Rational design of nickel-cobalt selenides derived from multivariate bimetal metal-organic frameworks for high-performance asymmetric supercapacitor

Abstract

The transition metal selenides have aroused wide concern due to their potential characteristics in the energy storage and conversion. The formation of multivariate MOFs attracts much research attention and provides the essential guarantee for multivariate mixed-metal selenides. Herein, a series of isostructural MOF-74 materials with different divalent metals were prepared by changing the molar ratios of nickel to cobalt. After selenizing, CoSe2, NiSe2 and three kinds of mixed-metal selenides were easily obtained, prompting us to systematically research the effect of different metal species and molar ratios on the electrochemical performance of the mixed-metal selenides.
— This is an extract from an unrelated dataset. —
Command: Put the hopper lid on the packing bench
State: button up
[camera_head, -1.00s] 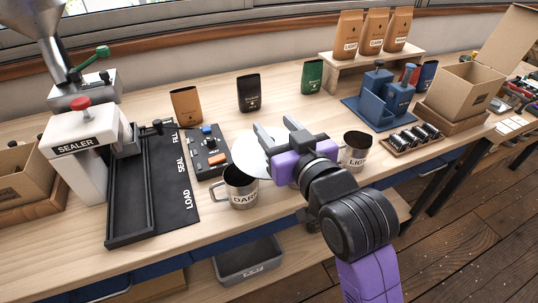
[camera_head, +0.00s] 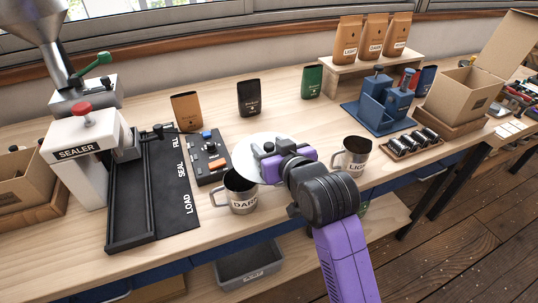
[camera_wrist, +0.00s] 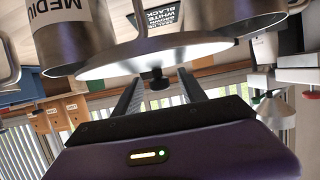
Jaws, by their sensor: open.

It is found that mixed-metal selenides derived from MOF-74 display much better performance than single metal selenides, and NiCoSe-4 with a Ni/Co molar ratio of 4:1 demonstrates a high specific capacity of 211 mAh g−1 at a current density of 1 A g−1. What's more, the assembled asymmetric supercapacitor NiCoSe-4//AC shows a high energy density of 61.24 Wh kg−1 at power density of 800 W kg−1, which suggests that NiCoSe-4 as a promising electrode material possesses further research value and potential for practical applications in energy storage fields.